Oppure stiamo cercando di mettere in atto una Ri-Creazione?

Nel senso di ricreare. Prendere dall’esistente, dal  grande patrimonio di pensieri e pratiche delle donne dagli anni ’70 in poi e ricostruirlo, attualizzarlo, riempirlo di nuove domande e di un nuovo significato. Insieme. Vecchie e giovani, lesbiche ed etero, autoctone e straniere.

Alle 18 è ora di chiudere. Le donne, le dobbiamo quasi spingere fuori, che non se ne vorrebbero andare.

Noi puliamo, mettiamo a posto i fogli sparsi, contiamo il ricavato dalla iscrizioni: ci hanno dato molto di più della quota richiesta.

Imbottiamo di euro le nostre socie addette alla cassa e le mettiamo su un taxi.

È andata molto bene siamo arrivate alla tessera 267.

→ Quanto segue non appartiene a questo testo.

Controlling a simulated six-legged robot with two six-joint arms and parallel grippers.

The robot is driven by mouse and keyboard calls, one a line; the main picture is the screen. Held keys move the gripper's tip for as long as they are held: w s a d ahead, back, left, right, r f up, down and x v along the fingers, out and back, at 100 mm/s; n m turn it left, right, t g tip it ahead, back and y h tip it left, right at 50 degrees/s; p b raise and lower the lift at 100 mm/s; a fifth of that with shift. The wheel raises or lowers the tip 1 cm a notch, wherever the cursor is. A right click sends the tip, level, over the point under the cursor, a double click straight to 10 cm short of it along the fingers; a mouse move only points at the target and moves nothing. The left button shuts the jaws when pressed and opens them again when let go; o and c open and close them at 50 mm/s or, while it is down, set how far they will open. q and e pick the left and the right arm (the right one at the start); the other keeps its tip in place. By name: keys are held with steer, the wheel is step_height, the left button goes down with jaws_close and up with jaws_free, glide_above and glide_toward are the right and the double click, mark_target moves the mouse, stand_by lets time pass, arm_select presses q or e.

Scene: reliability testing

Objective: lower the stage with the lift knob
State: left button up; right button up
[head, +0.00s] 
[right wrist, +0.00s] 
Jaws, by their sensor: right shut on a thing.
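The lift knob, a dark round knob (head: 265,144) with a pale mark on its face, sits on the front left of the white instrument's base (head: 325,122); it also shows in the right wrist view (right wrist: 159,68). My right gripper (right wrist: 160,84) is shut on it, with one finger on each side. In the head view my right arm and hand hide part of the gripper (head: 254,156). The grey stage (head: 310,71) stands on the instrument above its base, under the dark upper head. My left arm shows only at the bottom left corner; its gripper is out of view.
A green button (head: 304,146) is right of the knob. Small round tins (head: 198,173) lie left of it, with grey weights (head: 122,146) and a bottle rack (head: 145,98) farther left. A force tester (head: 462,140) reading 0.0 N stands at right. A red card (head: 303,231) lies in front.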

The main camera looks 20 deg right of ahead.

E la facciamo lunga…raccontiamo anche il giorno dopo.

Riapriamo la Casa.

Piove. Ancora piove. Peccato. Abbiamo anche il giardino e avremmo potuto mostrarlo, andarci a chiacchierare, a fumare…

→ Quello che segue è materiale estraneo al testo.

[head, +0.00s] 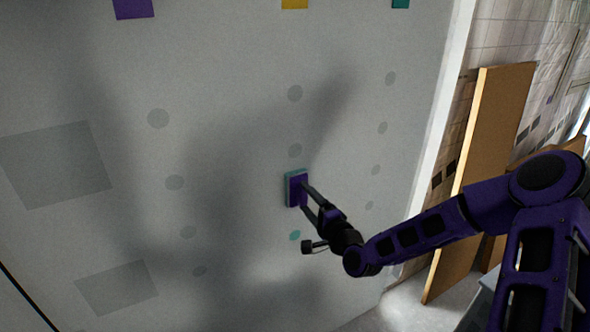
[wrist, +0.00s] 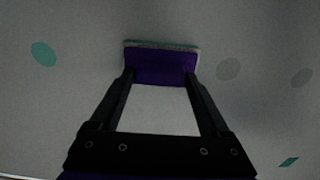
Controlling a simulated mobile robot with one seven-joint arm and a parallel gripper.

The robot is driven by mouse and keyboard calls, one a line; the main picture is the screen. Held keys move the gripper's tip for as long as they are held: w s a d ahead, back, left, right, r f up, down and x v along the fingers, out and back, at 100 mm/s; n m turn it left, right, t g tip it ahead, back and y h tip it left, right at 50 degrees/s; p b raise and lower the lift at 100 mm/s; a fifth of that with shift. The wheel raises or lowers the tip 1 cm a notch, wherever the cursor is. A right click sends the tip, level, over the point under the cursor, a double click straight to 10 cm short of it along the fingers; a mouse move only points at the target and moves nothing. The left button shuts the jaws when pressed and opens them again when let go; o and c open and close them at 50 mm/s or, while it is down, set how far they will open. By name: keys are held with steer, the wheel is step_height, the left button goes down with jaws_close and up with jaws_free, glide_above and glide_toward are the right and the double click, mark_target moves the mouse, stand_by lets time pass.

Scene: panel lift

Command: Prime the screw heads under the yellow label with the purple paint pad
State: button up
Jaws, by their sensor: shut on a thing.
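The yellow label (head: 294,3) is at the top edge of the grey panel (head: 235,60) in the head view. Below it, in a column, are two grey screw heads, an upper one (head: 295,93) and a lower one (head: 295,150), and lower down a teal screw head (head: 295,236). My gripper (head: 306,197) is shut on the purple paint pad (head: 297,188), which has a teal edge, between the lower grey head and the teal one. The pad is at or very near the panel; I cannot tell if it touches. It hides the surface behind it. The wrist view shows the pad (wrist: 160,65) between my fingers.
A purple label (head: 133,8) and a teal label (head: 400,3) flank the yellow one, with columns of grey screw heads below each. Larger grey patches (head: 55,163) mark the panel's left. Brown boards (head: 490,150) lean against the tiled wall at the right, beyond the panel's edge.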

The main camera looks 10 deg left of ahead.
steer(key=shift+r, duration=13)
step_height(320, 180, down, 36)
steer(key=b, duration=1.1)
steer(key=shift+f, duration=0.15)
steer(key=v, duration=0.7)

Un timore: magari oggi vengono di meno. Non c’è niente, nessun evento che possa attrarre.

Invece no: arrivano già prima delle 12 e sono quasi più di ieri.

E così riprende la ricreazione/ Ri-Creazione nel grande corridoio dell’ala di via Marsala che si affolla sino alle 18 circa. Ragazze, donne giovani, bambini, lesbiche elettriciste e bariste, donne in pensione piene di interessi e di energie che si offrono, donne che non sanno, ma hanno letto dai giornali la notizia di questa Casa. Tante. Che si fa qua dentro? Ci piace questa idea, ci piace proprio. Possiamo venire per stare insieme.

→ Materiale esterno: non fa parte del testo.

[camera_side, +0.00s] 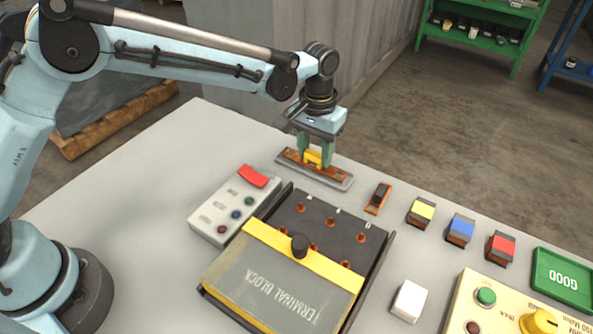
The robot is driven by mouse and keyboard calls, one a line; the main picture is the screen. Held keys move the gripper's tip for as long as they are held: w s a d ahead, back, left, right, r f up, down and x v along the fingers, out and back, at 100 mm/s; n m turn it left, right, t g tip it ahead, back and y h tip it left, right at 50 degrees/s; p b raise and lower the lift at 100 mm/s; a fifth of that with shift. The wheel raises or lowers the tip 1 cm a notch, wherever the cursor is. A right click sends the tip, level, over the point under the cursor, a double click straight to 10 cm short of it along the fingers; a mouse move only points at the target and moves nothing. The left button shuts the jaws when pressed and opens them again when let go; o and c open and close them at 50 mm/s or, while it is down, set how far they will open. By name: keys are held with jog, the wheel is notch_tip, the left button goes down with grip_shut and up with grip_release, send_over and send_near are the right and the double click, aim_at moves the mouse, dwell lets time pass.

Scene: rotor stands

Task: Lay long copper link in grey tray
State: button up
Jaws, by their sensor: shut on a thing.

Tra la folla anche il sindaco Giuliano Pisapia che si è venuto a fare un giretto.

Noi tutte continuiamo a spiegare a parlare ad organizzare gruppi da portare in giro per gli altri spazi: l’altra ala di via Milazzo che non abbiamo aperto, la palestra in condivisone con le altre Associazioni presenti nello stabile, come già abbiamo fatto ieri.

Continuiamo a presentarci tra noi le figlie e anche alcuni mariti che sono venuti.

Una donna davvero anziana con una vecchia pelliccia bagnata dalla pioggia e cappellino mangiucchia qualcosa dall’ormai scarso buffet. È venuta solo a vedere, dice.

Ad un certo punto vediamo che stanno finendo i moduli per l’iscrizione. Panico. Mancano anche le schede informative. Bè, le info le diamo a voce, tanto lo abbiamo già fatto anche ieri. “Ma non vanno via di qui senza essersi iscritte”, grida una di noi. “Magari usiamo la carta igienica!”. E ridiamo. Perché in effetti non abbiamo ancora nemmeno una risma di carta. Non ci abbiamo proprio pensato che avremmo finito i moduli. Non credevamo a tanto. Allora telefonata a una nostra socia che sta ancora a casa sua: aiuto! in poco tempo arriva tutto ciò che ci manca. Si continua a iscrivere. Le donne continuano ad arrivare a chiedere, ad offrirsi come volontarie.

Due fuori dalla porta e un grido: “riconoscimi, riconoscimi!”. L’altra niente, non la riconosce. “Guardami sono io!” I nomi. Un abbraccio fortissimo. Velocemente un aggiornamento sulle loro vite, di fretta. Dove vai? Al cinema. A vedere… dicono lo stesso film. Vanno a vedere lo stesso film e sono ancor più felici di mantenere gli stessi interessi dopo tanti anni.

Alla fine noi siamo stanche ed esauste dal gran da fare che abbiamo avuto.

Ma le nostre socie non sono numeri, non sono iscrizioni formali. Sono volti, corpi, storie, interessi, grande voglia di partecipazione.

Sarà anche “fuori tempo” avere una Casa delle Donne a Milano nel 2014, ma in 12 ore (due giorni di apertura dalle 12 alle 18) sono arrivate qui, con la pioggia battente, ad iscriversi in 555. E con tanta voglia di “ri-crearsi”…

Noi ne siamo entusiaste.

Puliamo il corridoio le stanze, differenziamo la spazzatura, ricontiamo i soldi.

Rimbottiamo di euro le nostre socie addette alla cassa che se li nascondono tra i drappeggi dei loro corpi esili. Sempre non si sa mai che li possano perdere.

Richiamiamo un taxi per loro e chiudiamo il portone verde. … Ma lo riapriremo presto, per lasciarlo aperto sempre più spesso!